One of the distinctive features of metamath is that the proofs are not only capable of being stored (rather than generated on the fly) but they are stored in a way that is human readable (for example can generate the web pages at metamath.org). Largely for this reason we care about proving things concisely, for a short proof requires less storage space, more clearly expresses which theorems it relies on, and (most of the time) is easier for a human to read because there is less to get through in order to understand it.

Although in theory we could have a wide variety of tools to make proofs shorter, in practice when people speak of "minimizing" a proof, they usually mean running the MINIMIZE command of the metamath-exe command line tool.
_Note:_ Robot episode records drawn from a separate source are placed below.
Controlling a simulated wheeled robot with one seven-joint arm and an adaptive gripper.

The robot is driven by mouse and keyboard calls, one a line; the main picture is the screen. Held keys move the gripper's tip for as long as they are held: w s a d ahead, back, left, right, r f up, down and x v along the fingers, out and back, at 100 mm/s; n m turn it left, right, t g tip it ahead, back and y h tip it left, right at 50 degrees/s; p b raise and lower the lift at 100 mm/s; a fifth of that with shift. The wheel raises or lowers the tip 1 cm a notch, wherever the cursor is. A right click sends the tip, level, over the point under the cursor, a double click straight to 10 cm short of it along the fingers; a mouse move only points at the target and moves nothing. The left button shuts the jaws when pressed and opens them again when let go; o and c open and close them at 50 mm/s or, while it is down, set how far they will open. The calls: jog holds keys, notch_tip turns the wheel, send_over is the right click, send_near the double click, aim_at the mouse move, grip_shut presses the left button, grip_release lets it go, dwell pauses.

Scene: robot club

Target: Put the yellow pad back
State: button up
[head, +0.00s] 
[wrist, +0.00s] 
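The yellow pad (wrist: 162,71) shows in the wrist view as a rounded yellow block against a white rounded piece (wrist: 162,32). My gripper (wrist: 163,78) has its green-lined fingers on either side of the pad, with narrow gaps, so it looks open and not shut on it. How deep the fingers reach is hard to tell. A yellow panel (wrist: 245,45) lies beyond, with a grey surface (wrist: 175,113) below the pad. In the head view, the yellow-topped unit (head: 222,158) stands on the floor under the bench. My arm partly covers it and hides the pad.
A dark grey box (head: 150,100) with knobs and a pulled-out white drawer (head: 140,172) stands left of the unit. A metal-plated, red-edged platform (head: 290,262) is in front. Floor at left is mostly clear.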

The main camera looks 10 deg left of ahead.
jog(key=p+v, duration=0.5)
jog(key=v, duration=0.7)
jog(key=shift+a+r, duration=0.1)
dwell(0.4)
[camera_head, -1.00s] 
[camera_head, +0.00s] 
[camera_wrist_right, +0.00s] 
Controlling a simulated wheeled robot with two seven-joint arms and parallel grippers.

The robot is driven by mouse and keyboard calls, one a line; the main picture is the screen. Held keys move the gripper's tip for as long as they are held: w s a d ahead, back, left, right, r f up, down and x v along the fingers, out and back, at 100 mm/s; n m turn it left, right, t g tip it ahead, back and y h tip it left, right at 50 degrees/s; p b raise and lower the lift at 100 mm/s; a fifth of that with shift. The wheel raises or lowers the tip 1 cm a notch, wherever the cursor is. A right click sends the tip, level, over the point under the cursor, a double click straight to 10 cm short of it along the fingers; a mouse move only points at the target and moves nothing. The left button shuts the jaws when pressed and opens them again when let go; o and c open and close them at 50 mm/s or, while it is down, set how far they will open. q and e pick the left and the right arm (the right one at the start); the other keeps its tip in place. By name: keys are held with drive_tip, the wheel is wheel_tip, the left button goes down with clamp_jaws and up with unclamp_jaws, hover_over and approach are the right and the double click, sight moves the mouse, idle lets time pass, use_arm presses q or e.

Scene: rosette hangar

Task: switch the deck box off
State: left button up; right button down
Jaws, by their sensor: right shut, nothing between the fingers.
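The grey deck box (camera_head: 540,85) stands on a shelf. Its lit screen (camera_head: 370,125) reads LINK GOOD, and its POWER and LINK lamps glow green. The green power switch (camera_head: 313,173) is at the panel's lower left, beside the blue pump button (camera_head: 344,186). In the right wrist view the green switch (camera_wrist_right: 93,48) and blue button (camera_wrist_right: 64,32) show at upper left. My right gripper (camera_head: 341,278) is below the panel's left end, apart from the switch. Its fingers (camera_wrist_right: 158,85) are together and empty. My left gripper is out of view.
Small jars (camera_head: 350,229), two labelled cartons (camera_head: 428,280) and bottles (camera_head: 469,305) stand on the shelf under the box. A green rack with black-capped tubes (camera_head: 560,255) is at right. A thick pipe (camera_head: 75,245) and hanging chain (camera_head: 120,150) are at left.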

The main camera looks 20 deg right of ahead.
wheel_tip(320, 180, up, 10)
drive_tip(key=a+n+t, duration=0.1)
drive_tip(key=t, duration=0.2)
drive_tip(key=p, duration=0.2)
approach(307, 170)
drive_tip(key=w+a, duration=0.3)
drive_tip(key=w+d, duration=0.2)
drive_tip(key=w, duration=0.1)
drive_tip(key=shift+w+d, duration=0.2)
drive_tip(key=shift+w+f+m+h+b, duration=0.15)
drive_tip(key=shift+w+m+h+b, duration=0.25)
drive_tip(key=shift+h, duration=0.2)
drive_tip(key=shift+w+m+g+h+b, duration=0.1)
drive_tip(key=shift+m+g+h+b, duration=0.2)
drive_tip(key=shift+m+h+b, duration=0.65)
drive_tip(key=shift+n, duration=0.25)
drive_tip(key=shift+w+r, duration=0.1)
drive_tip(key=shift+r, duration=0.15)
We strongly encourage people to do this before submitting proofs (in the past there were centralized minimization runs but as set.mm has grown it has become less easy to set up a job to minimize every theorem in it).

Not everyone writes proofs the same way, so how to minimize this will depend on your own habits, but here are a few choices:

  • If you are writing using metamath-exe's proof assistant, type minimize */allow */no_new ax-* after your IMPROVE ALL and before you save the proof.

  • If you have written a proof and pasted it into a .mm file, from the command line you can run scripts/minimize THEOREM MM-FILE-NAME

  • For global minimizations, there is scipts/minimize-all and scripts/min.cmd to minmize certain lists of theorems (those with given label-match, those within a given range, those using a given theorem... and many other variants) with other lists of theorems.